» **THE PROBLEM**: Your copy of the material must match it exactly, except that pictures are dropped.

» **PROVIDED MATERIAL**:
----
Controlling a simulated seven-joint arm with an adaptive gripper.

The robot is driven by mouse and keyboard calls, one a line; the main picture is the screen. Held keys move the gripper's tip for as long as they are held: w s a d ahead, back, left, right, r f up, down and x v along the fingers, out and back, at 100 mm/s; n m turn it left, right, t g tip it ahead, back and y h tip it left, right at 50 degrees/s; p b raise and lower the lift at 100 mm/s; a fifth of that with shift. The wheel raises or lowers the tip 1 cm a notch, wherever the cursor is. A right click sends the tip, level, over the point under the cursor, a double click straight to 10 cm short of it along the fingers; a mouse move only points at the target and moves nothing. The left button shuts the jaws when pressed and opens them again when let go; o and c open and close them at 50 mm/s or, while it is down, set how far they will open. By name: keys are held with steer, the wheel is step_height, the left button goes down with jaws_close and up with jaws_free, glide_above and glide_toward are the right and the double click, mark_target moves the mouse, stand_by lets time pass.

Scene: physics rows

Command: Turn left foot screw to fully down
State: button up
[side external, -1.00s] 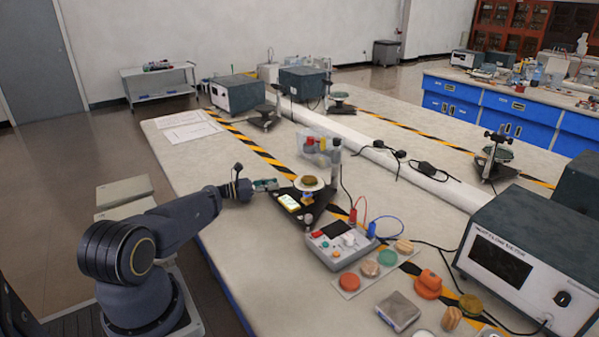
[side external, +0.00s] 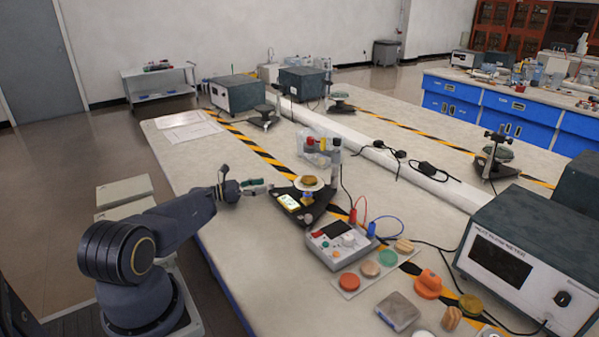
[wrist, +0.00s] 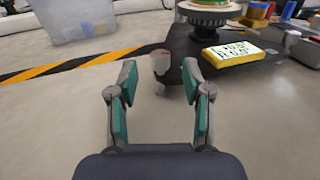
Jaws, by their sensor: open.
----
» **THE ANSWER**:
Controlling a simulated seven-joint arm with an adaptive gripper.

The robot is driven by mouse and keyboard calls, one a line; the main picture is the screen. Held keys move the gripper's tip for as long as they are held: w s a d ahead, back, left, right, r f up, down and x v along the fingers, out and back, at 100 mm/s; n m turn it left, right, t g tip it ahead, back and y h tip it left, right at 50 degrees/s; p b raise and lower the lift at 100 mm/s; a fifth of that with shift. The wheel raises or lowers the tip 1 cm a notch, wherever the cursor is. A right click sends the tip, level, over the point under the cursor, a double click straight to 10 cm short of it along the fingers; a mouse move only points at the target and moves nothing. The left button shuts the jaws when pressed and opens them again when let go; o and c open and close them at 50 mm/s or, while it is down, set how far they will open. By name: keys are held with steer, the wheel is step_height, the left button goes down with jaws_close and up with jaws_free, glide_above and glide_toward are the right and the double click, mark_target moves the mouse, stand_by lets time pass.

Scene: physics rows

Command: Turn left foot screw to fully down
State: button up
[side external, -1.00s] 
[side external, +0.00s] 
[wrist, +0.00s] 
Jaws, by their sensor: open.

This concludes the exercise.